There was a “Whole Lotta Shakin’ Goin’ On” in Templeton-Blackburn Alumni Memorial Auditorium on Thursday night.

The Performing Arts and Concert Series put on Million Dollar Quartet, the Tony Award-winning musical that recounts the one and only day that rock ‘n’ roll legends Elvis Presley, Johnny Cash, Carl Perkins and Jerry Lee Lewis recorded together in the studio that launched their careers — Sam Phillips’ Sun Record Company.

Over the course of the show, set on Dec. 4, 1956, the musicians played more than 20 songs, including now-classics like “Great Balls of Fire,” as well as spirituals like “Down by the Riverside.”

As the show closed, Phillips took a photo of the quartet, and a photo of the real-life musicians together appeared above the stage.

“It really ties it altogether,” Skip Robinson, who plays Elvis, said of the photo drop that had the audience in awe. “It’s a really cool moment.”

The audience's awe quickly was replaced by thunderous applause and a standing ovation.

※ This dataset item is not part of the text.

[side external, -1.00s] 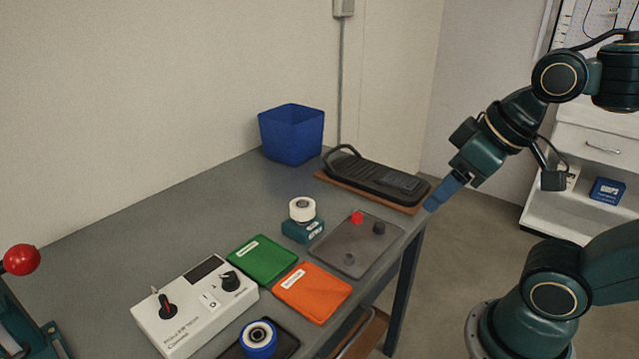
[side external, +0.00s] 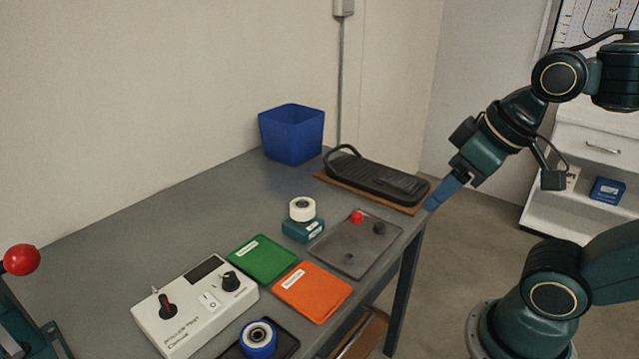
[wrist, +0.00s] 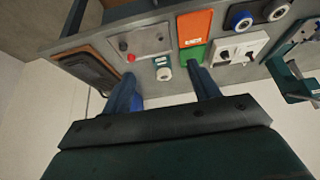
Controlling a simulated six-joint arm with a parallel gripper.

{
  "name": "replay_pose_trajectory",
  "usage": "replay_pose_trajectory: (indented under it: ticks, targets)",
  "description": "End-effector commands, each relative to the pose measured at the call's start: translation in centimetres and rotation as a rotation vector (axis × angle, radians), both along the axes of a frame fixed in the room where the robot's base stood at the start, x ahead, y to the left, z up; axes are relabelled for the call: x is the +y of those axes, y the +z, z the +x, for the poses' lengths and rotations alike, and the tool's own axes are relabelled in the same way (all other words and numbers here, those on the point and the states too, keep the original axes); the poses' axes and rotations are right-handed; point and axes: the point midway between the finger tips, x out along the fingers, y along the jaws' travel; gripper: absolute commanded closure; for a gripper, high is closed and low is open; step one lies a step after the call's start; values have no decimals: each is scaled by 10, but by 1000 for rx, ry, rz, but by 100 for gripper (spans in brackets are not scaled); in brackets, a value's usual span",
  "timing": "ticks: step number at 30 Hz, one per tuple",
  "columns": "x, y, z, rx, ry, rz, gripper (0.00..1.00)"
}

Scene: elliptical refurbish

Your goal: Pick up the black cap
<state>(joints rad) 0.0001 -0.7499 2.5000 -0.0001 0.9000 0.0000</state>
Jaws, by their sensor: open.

After curtain call, there was a shift from show mode to concert mode as gold jackets descended for the musicians. Each artist sang a popular tune from his repertoire: “Hound Dog” by Elvis Presley, “Ghost Riders in the Sky” by Johnny Cash, “See You Later Alligator” by Carl Perkins and an encore of “Whole Lotta Shakin’ Goin’ On” by Jerry Lee Lewis.

“During the studio, as Elvis, I’m not doing a performance Elvis. Because this is Elvis amongst his friends. A lot of stuff’s happening at Sun Records,” Robinson said. “As opposed to the end of the concert where I’m really trying to give a show and really trying to hit all those Elvis marks that people really identify with. … We’re playing to the audience at the end of the show.”

During “Hound Dog,” Elvis wiped his face on a towel and gave it — along with a kiss on the cheek — to an audience member in the front row.

That audience member was Anne Cooper-Chen, a journalism professor emerita.

“I made eye contact, that’s the key,” she said. “I was so excited!”

Robinson said choosing an audience member for the bit is a “selection process.”

“Throughout the show I’ll be looking, especially at the end when we’re starting to do our finale. I’m looking to see who’s clapping,” he said. “Originally, I was gonna get her friends, but then she just stood up and I was like ‘yep, you’re done, that’s it.’ … She was great. She shot up as soon as I pointed to her, she got the whole thing. So it seemed to work out really nicely today.”

Cooper-Chen said she remembers listening to Elvis in junior high school, and Robinson’s Elvis reminded her of Elvis in his good days — the ’50s and ’60s.

“His cheek was very cool,” she said. “I thought it would be, like, sweaty, but he was somehow cool.”

Robinson said the success of not just “Hound Dog” but of Million Dollar Quartet depends on audience participation and rowdiness.

“It’s a tough show to do, especially at the end, when we have a crowd that’s maybe not so into it,” he said. “A lot of it thrives on energy, and when we feel good energy, you’re just gonna get a better show, that’s just the nature of the beast. But I definitely felt like (the audience) gave a lot, so we gave a lot back.”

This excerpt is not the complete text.